A long period of low interest rates and the development of new sorts of financing deals encouraged many consumers to acquire vehicles they might previously have thought beyond their reach.
But as interest rates rise and the cost of living soars, the affordability of both existing and future purchases is likely to be reconsidered. Marketing will have to be adjusted accordingly.
Background
PCP deals (Personal Contract Purchase) now account for around three-quarters of all new car sales in the UK (Ford, for example, has two million customers using its Options PCP product).
These involve paying instalments that cover only a part of the cost of a new car – usually around a third of the list price – so it generally works out cheaper than a loan to buy a car.
There is the option to buy the car outright at the end of the deal by making a final (large) payment, but consumers will often start a new, typically three-year contract for another new vehicle.
Market dynamics are changing
The cost of finance is likely to be uppermost in consumers’ minds but a buoyant second-hand car market means that they may have more equity in their vehicle at the end of a three-year contract than they expected. That money can reduce the final payment if purchasing, or be rolled over as a deposit for another new vehicle.
With the sale of new petrol and diesel cars banned from 2030, The Financial Times notes an increasingly popular route for buying electric vehicles (EVs) – and one that’s cheaper than a PCP. The British Vehicle Rental and Leasing Association has seen a 33% year-on-year increase in EVs bought via salary sacrifice schemes, with 84% of salary sacrifice deliveries being for EVs over the past 12 months.
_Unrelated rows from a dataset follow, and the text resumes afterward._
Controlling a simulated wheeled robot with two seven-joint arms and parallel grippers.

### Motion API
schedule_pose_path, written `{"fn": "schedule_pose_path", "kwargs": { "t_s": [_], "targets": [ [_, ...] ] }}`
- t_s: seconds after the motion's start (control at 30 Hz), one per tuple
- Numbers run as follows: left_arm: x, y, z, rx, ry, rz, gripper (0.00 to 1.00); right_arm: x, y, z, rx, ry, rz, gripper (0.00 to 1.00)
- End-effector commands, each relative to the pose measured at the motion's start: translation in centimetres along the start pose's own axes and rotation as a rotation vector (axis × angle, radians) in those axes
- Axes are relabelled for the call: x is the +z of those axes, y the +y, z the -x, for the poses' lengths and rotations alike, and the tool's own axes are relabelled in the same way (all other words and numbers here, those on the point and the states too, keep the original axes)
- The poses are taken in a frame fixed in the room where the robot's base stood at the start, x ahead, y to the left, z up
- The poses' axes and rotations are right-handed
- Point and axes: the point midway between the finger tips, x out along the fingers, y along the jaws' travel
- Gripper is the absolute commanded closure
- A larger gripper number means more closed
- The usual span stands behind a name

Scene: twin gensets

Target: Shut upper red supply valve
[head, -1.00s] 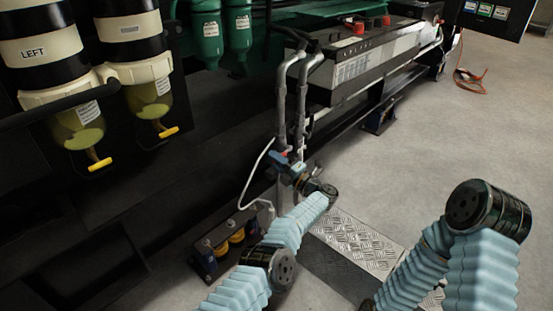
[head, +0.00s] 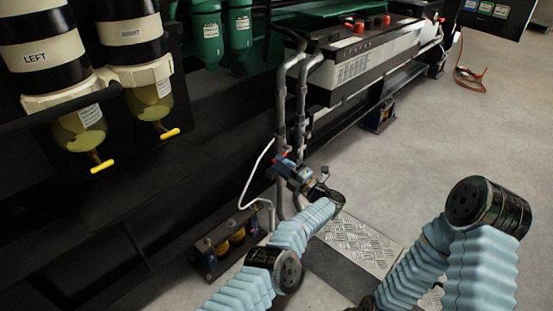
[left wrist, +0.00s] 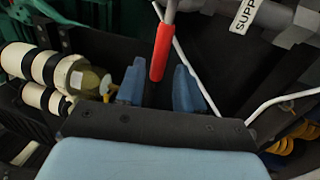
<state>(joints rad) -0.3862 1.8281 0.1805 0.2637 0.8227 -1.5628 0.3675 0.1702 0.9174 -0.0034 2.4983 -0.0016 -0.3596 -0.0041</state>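The red valve lever (left wrist: 160,52) hangs from a grey pipe fitting at the top of the left wrist view, its lower end in the gap between my blue fingertips. In the head view only a small bit of red (head: 281,155) shows at the grey pipes, beside my left gripper (head: 287,165). My left gripper (left wrist: 160,82) is open around the lever's end, with dark gaps on both sides. A label reading "SUPP" (left wrist: 245,15) sits on the pipe to the right. The valve body is mostly hidden in the head view. My right gripper is not in view.
Two grey vertical pipes (head: 280,105) stand by the left gripper. A thin white hose (head: 250,178) curves left of it. A tread-plate step (head: 360,250) lies under my arm. Open floor is at right.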

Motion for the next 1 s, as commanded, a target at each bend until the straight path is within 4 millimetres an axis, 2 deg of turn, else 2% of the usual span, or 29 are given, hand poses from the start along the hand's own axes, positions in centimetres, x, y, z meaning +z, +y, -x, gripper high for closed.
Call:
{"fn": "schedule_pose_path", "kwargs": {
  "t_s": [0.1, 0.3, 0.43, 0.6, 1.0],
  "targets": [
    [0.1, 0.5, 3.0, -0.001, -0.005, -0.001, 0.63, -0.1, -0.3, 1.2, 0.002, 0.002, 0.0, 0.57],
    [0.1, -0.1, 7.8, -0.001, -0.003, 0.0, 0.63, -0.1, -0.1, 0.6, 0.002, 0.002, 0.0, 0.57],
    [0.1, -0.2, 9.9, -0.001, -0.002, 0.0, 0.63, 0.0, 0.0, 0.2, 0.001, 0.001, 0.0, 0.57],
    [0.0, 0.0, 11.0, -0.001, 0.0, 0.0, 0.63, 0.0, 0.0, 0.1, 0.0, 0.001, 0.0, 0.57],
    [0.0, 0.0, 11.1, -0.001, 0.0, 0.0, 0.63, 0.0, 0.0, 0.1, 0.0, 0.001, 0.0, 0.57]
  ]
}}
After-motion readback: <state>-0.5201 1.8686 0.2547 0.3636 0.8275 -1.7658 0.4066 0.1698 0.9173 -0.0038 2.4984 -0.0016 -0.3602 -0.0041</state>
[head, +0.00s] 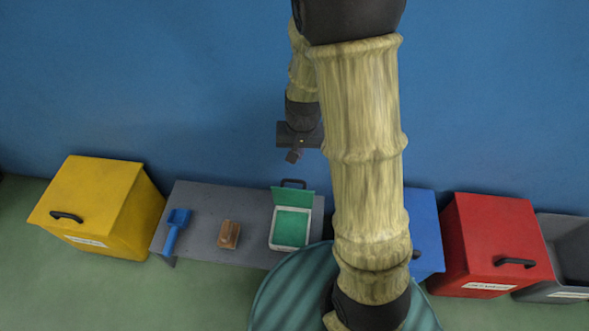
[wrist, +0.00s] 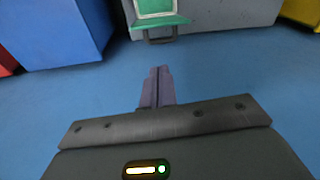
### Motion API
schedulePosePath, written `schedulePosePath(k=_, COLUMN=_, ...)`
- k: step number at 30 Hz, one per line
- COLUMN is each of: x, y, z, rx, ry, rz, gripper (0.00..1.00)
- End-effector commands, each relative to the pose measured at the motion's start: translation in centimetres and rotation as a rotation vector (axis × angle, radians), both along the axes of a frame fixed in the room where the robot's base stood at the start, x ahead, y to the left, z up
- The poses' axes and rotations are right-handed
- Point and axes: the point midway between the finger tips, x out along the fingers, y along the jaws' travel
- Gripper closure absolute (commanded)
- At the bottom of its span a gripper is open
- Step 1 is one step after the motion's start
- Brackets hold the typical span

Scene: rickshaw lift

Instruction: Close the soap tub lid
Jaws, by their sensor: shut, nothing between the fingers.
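The soap tub (head: 273,238) is a white-rimmed box with a green inside on the grey bench. Its green lid (head: 294,198) stands raised at the back edge, open, with a dark handle (head: 293,182) on top. In the wrist view the lid (wrist: 160,22) and handle (wrist: 160,39) show at the top edge, and the tub is partly cut off. My gripper (head: 293,156) is above and behind the tub in the head view, apart from the lid. Its fingers (wrist: 158,72) are together and empty, pointing toward the lid side.
A blue scoop (head: 175,229) and a wooden brush (head: 229,235) lie on the bench (head: 200,205) left of the tub. A yellow bin (head: 100,200) stands left; a blue bin (head: 427,235), a red bin (head: 490,240) and a grey bin (head: 560,240) stand right. A blue wall (head: 130,80) is behind.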

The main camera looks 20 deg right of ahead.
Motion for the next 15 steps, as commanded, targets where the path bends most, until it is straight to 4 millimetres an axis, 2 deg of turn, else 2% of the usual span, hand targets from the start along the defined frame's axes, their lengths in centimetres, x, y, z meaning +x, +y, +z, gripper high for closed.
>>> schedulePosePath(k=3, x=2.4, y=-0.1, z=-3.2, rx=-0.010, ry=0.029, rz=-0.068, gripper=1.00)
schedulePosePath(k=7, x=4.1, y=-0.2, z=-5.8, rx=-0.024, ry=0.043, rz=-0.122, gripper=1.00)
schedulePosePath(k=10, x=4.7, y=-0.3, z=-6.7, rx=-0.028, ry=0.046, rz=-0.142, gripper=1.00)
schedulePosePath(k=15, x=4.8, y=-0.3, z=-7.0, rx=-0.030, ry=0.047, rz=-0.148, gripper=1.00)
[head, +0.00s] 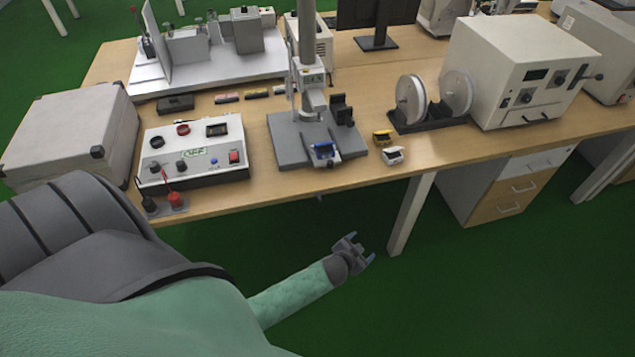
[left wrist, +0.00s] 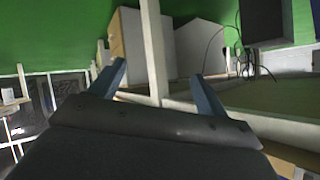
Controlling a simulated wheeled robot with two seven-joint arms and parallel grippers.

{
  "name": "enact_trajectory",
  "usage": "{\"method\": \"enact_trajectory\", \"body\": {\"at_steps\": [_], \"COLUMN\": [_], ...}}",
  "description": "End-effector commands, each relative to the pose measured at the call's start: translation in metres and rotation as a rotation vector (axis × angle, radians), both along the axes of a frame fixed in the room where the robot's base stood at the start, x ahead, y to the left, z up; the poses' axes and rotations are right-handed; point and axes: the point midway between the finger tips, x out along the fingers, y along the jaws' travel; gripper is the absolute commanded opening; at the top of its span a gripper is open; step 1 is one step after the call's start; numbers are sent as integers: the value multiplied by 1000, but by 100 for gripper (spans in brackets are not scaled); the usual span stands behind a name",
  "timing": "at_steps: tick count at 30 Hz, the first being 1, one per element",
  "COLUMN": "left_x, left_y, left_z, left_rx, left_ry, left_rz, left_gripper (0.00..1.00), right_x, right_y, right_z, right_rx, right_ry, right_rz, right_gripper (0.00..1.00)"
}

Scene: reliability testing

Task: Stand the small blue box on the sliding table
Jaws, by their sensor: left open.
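My left gripper (head: 365,251) is open and empty, in front of the table edge and below the tabletop, apart from the box. In the left wrist view its two blue-grey fingers (left wrist: 158,86) are spread with nothing between them. My right gripper is not in view.
The stand's column (head: 307,45) rises behind. A table leg (head: 410,215) is near my gripper.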

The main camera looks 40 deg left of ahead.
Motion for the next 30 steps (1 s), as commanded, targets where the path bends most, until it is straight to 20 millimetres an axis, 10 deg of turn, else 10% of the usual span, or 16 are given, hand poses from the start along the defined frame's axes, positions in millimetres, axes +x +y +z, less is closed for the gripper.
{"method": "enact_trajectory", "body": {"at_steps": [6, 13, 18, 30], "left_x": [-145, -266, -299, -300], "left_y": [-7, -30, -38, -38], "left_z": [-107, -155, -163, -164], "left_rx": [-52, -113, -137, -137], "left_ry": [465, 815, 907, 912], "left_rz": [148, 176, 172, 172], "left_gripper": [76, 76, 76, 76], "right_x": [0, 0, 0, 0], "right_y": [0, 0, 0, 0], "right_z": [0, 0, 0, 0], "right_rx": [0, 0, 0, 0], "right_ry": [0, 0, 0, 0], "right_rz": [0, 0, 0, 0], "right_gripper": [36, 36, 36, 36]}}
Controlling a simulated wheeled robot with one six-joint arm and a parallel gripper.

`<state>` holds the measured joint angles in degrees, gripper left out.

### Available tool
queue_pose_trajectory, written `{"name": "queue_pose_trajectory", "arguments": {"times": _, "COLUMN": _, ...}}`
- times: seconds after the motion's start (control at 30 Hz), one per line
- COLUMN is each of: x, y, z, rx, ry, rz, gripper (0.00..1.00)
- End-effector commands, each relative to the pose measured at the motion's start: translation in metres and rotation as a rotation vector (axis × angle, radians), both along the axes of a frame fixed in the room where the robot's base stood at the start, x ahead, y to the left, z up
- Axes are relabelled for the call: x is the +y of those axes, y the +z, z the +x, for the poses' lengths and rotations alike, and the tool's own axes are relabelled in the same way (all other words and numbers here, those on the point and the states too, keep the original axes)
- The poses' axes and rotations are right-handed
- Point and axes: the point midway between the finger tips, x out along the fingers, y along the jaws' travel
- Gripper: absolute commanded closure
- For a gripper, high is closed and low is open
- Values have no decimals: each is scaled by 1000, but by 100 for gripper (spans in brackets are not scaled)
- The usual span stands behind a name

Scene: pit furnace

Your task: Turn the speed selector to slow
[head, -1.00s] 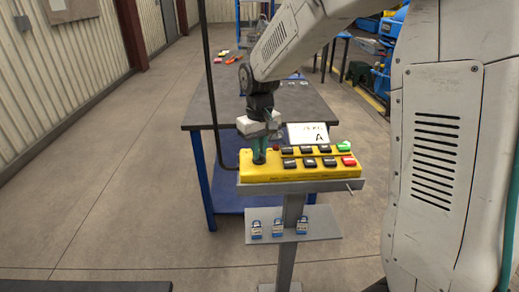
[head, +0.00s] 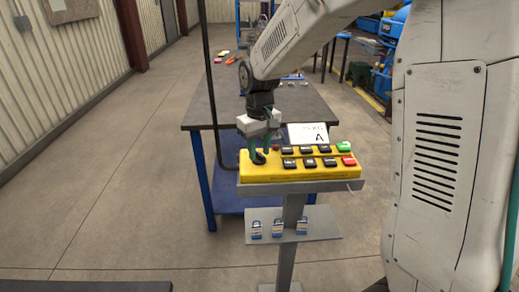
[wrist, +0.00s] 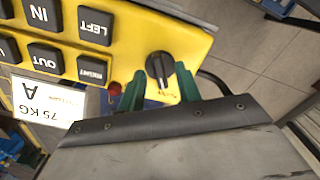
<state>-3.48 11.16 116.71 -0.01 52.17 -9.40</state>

Meanwhile, a touted shift from ownership to access hasn’t yet happened; subscription models have yet to take off widely, although they have been successful in some European cities. But that could start to change as more EVs hit the market, and mainstream consumers unfamiliar with the internal technology feel more comfortable not committing to an outright purchase.
Key quote
“The car industry is utterly reliant on people buying cars they don’t need with money they don’t have” – Stuart Masson, The Car Expert website.